The required output consists solely of the lines from the top of the listing through the line containing "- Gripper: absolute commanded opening", transcribed exactly.

* START Material provided *

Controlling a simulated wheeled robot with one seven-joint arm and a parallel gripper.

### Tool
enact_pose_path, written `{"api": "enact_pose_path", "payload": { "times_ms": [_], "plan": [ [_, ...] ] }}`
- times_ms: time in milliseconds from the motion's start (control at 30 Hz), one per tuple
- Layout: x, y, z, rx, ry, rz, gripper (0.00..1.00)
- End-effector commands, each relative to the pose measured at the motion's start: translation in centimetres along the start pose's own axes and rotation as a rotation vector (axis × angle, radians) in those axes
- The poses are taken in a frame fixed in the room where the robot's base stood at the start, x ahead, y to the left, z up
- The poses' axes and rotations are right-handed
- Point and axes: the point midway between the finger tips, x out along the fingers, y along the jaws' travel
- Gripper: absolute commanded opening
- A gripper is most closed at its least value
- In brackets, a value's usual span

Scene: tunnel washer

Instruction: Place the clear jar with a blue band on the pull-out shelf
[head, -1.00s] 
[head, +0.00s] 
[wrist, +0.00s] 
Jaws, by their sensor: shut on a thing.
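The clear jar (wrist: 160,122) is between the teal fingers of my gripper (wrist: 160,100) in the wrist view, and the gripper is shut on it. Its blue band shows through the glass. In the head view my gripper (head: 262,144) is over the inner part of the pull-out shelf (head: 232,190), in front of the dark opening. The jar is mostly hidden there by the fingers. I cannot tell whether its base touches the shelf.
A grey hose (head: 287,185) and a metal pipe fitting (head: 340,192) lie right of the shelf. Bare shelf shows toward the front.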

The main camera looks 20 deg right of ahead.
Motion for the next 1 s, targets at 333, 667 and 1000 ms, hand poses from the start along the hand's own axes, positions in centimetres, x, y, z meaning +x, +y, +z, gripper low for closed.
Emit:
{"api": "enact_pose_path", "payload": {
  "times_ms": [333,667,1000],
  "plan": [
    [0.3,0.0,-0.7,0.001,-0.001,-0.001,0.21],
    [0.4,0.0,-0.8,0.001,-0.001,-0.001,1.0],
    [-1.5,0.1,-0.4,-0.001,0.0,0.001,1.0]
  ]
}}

* END Material provided *

> _Complete output_
Controlling a simulated wheeled robot with one seven-joint arm and a parallel gripper.

### Tool
enact_pose_path, written `{"api": "enact_pose_path", "payload": { "times_ms": [_], "plan": [ [_, ...] ] }}`
- times_ms: time in milliseconds from the motion's start (control at 30 Hz), one per tuple
- Layout: x, y, z, rx, ry, rz, gripper (0.00..1.00)
- End-effector commands, each relative to the pose measured at the motion's start: translation in centimetres along the start pose's own axes and rotation as a rotation vector (axis × angle, radians) in those axes
- The poses are taken in a frame fixed in the room where the robot's base stood at the start, x ahead, y to the left, z up
- The poses' axes and rotations are right-handed
- Point and axes: the point midway between the finger tips, x out along the fingers, y along the jaws' travel
- Gripper: absolute commanded opening

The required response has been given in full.